▶ [Source material]:

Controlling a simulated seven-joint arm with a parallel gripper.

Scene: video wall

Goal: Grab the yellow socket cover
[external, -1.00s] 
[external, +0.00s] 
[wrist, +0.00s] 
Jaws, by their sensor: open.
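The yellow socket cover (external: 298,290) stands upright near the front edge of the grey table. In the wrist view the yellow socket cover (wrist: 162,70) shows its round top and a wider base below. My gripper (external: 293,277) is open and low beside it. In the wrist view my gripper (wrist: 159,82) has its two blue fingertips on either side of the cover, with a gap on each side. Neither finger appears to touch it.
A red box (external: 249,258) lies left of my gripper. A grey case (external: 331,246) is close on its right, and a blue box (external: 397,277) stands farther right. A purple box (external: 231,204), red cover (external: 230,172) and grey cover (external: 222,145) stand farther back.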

▶ [Exercise]: Retype the data in full and match it exactly.

▶ [Solution for this task]:
Controlling a simulated seven-joint arm with a parallel gripper.

Scene: video wall

Goal: Grab the yellow socket cover
[external, -1.00s] 
[external, +0.00s] 
[wrist, +0.00s] 
Jaws, by their sensor: open.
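The yellow socket cover (external: 298,290) stands upright near the front edge of the grey table. In the wrist view the yellow socket cover (wrist: 162,70) shows its round top and a wider base below. My gripper (external: 293,277) is open and low beside it. In the wrist view my gripper (wrist: 159,82) has its two blue fingertips on either side of the cover, with a gap on each side. Neither finger appears to touch it.
A red box (external: 249,258) lies left of my gripper. A grey case (external: 331,246) is close on its right, and a blue box (external: 397,277) stands farther right. A purple box (external: 231,204), red cover (external: 230,172) and grey cover (external: 222,145) stand farther back.

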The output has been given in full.